The mother’s counsel did, however, ask the court to dismiss count b-2, which then alleged:

“On prior occasions, the children[’s]... mother... physically abused the children by striking the children’s buttocks with a belt. Such physical abuse was excessive and caused the children unreasonable pain and suffering. Such physical abuse of the children by the mother endangers the children’s physical and emotional health, safety and well-being, creates a detrimental home environment and places the children at risk of physical and emotional harm, damage, danger and physical abuse.”

Counsel argued that the evidence showed the mother admitted that she “does spank [the children], but that is all that it is”; that the Department did not meet its burden to show the children were physically abused by the mother; and that “we are able to conclude that the children were in fact physically abused, but it was at the hands of the maternal grandmother.” The Department’s counsel asked the court to sustain count b-2 as amended by the Department, “which would indicate that mother inappropriately physically disciplined the children.” The children’s counsel stated the charge should be “that mother physically and inappropriately disciplined the children,” and “we should have language in here that the grandmother was abusing the children and perhaps that the mother failed to act appropriately regarding those actions.”

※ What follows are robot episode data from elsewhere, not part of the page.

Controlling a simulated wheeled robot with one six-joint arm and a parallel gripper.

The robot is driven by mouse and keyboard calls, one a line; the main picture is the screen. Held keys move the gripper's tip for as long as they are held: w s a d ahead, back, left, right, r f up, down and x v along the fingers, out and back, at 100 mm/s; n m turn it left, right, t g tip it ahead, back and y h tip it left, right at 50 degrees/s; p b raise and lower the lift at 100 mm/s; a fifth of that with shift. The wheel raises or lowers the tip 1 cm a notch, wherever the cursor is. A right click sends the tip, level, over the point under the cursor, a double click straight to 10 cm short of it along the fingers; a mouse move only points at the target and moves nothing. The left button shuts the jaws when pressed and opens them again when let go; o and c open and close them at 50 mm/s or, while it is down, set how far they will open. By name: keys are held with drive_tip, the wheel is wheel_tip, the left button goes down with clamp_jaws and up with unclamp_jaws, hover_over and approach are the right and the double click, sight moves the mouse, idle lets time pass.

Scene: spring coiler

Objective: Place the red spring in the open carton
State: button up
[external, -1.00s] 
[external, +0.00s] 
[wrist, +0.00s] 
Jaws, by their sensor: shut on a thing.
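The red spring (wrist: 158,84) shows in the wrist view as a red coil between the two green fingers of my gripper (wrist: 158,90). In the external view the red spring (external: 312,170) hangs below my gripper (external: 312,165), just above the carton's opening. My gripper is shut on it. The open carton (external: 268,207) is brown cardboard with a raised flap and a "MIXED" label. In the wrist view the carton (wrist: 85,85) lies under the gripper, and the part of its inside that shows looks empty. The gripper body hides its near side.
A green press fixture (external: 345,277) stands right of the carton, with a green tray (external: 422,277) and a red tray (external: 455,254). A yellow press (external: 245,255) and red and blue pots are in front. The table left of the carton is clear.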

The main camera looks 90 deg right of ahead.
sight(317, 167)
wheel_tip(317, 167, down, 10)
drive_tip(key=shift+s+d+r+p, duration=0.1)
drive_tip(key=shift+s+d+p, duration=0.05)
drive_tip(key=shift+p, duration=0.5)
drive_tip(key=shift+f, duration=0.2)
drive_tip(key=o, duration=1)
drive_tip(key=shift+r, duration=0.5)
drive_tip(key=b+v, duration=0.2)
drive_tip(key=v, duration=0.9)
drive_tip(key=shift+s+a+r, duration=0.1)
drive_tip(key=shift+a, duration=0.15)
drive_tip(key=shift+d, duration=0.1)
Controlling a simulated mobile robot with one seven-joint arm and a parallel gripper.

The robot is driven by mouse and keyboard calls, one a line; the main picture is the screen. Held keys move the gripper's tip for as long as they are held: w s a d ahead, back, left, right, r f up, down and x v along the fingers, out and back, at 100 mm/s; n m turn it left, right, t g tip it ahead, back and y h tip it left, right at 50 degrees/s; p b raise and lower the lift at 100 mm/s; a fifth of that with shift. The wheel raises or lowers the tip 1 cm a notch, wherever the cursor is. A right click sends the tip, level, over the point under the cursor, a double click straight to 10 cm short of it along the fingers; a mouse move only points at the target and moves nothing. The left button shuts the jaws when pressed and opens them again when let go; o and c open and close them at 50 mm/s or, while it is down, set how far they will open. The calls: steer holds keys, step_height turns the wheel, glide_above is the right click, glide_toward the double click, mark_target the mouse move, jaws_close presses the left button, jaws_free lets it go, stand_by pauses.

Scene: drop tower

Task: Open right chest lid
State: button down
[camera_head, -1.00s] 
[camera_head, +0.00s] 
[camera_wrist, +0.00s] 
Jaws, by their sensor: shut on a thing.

The court then sustained count b-2 as amended, so that it alleged:

“On prior occasions, the children[’s]... mother... inappropriately physically disciplined the children, by striking the children’s buttocks with a belt, and failed to protect the children from the inappropriate discipline of the maternal grandmother. Such inappropriate discipline was excessive, and the mother’s failure to protect the children created a detrimental home environment, caused the children unreasonable pain and suffering, and places the children at risk of physical and emotional harm and damage.”

The children were placed in the Department’s care for suitable placement with relatives, and various other orders were made, including an order for the mother “to attend drug rehabilitation program with random testing, parenting, individual counseling to address case issues and mental health assessment.”

The mother filed an appeal from the juvenile court’s order to the extent it sustained the allegations in count b-2.

DISCUSSION

The mother contends there was no evidence that, at the time of the adjudicatory hearing, there was a substantial risk that the children would suffer “serious physical harm or illness” (§ 300, subd. (b)) as a result of the mother’s inappropriate physical discipline or her failure to protect the children from the grandmother’s inappropriate physical discipline. (See In re Rocco M. (1991) 1 Cal.App.4th 814, 824 [while evidence of past conduct may be probative of current conditions, “the question under section 300 is whether the circumstances at the time of the hearing subject the minor to the defined risk of harm”].)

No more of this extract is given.